Note: I’ve excluded flights as it varies depending on where you’re flying in from. You can check flight prices here:
Frequently Asked Questions for Kenya
1) How many safaris should I visit?
Safari fatigue is real. While all the safaris are unique in their own ways, they can still be pretty similar and it’s advisable to spread the safari tours out. The ones in this itinerary were specifically picked for variety so it’s a pretty decent.
– Maasai Mara National Park — Best National Park in Kenya. If you only have time for one, this is it.
– Amboseli National Park — The backdrop of Mount Kilimanjaro sealed the deal for me. The terrain is also different from Maasai Mara so you get to see different things. The focus here are the elephants.
– Hell’s Gate National Park — You get to cycle or walk in a National Park surrounded by wild animals. That’s pretty surreal to me.
2) Is it really safe in Kenya?
The short answer is yes! There’s plenty of hustling around tourist areas, but most mean no harm. Look after your belongings as you normally would, don’t flaunt wealth, and travel in groups at night.
Try not to give your number away though. A common scam is that someone will claim to have accidentally sent you money via M-Pesa (a mobile payment service) and ask for it back. Just ignore and they’ll stop after awhile.
3) When is the best time to visit Kenya?
The Great Migration of the wildebeest between July to October is the best. Hundreds of thousands of wildebeest crossing the river between Kenya and Tanzania is pretty darn amazing. Prices are highest during this period, so my suggestion is to visit at the tail end of the season to save money.
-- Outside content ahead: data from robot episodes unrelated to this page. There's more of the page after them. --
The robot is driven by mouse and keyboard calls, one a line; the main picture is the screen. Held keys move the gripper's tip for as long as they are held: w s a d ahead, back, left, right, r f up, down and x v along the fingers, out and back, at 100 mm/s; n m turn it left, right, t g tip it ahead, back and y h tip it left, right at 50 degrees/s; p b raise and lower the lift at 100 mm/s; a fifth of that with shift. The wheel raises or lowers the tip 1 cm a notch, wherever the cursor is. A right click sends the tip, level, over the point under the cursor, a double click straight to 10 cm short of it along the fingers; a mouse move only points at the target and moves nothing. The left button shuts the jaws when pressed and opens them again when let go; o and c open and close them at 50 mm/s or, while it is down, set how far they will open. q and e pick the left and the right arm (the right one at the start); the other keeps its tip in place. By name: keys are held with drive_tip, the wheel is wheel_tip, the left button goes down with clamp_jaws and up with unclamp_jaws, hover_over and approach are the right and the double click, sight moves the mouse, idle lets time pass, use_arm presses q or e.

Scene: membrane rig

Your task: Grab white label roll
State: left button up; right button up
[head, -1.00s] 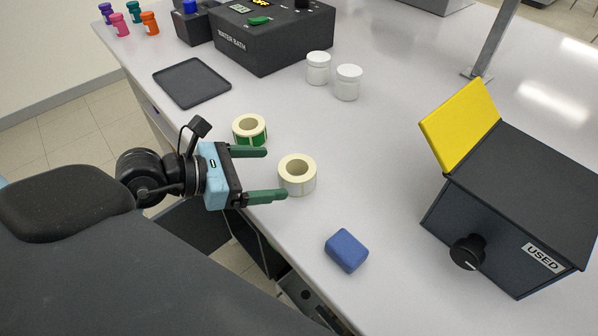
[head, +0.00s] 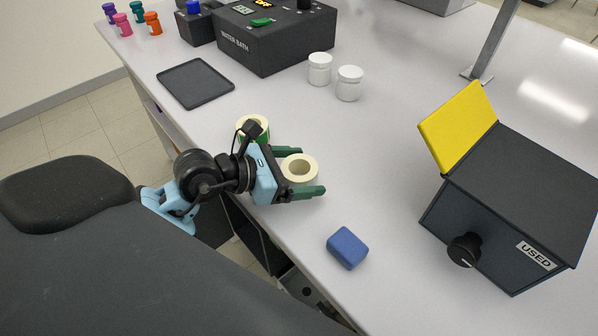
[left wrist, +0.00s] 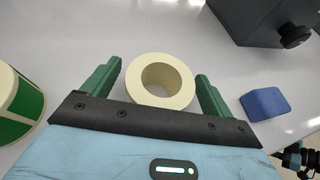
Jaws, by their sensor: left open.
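The white label roll (head: 300,170) stands on the bench near its front edge, with its round hole facing up. My left gripper (head: 306,172) is open, with its green fingers on either side of the roll. In the left wrist view the roll (left wrist: 160,82) sits between the two fingers (left wrist: 158,88), with a small gap visible on each side. A roll with green labels (head: 253,125) stands just behind the gripper; it also shows at the left of the left wrist view (left wrist: 18,105).
A blue block (head: 347,248) lies to the right, near the front edge. A dark box marked USED (head: 515,200) with a yellow flap stands farther right. Two white jars (head: 349,84), a black tray (head: 195,84) and the water bath (head: 275,40) are farther back.

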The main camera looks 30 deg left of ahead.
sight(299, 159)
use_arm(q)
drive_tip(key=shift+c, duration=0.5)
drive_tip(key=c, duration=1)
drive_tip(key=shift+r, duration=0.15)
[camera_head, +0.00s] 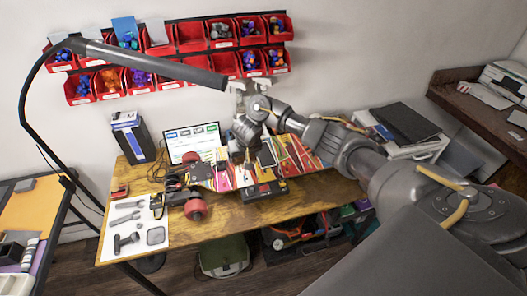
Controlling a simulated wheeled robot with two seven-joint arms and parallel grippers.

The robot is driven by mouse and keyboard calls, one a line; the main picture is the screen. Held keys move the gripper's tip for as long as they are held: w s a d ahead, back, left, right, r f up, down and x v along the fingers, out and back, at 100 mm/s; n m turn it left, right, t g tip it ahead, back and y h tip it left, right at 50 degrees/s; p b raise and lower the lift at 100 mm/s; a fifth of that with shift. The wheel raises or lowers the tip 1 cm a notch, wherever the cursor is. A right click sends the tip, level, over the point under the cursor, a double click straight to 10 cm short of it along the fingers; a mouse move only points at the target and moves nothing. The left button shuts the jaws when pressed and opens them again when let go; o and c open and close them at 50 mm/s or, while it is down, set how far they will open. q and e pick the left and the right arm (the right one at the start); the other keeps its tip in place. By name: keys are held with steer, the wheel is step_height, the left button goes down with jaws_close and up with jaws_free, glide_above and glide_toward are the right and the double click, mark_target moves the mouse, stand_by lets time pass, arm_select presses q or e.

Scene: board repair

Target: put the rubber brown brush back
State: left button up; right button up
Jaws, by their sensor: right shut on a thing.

Budget travel in poorer countries like Kenya
While budget travelling is great, it’s also important to remember that travel is a privilege. I’m guilty of this too sometimes, but do be respectful while negotiating prices. An extra dollar to us may mean a full meal for others. We are often victims of circumstances, so don’t get too caught up with getting the “local” price for everything. Whenever I feel overcharged, I’ll simply say no thank you and go to someone else for a price that is acceptable to them.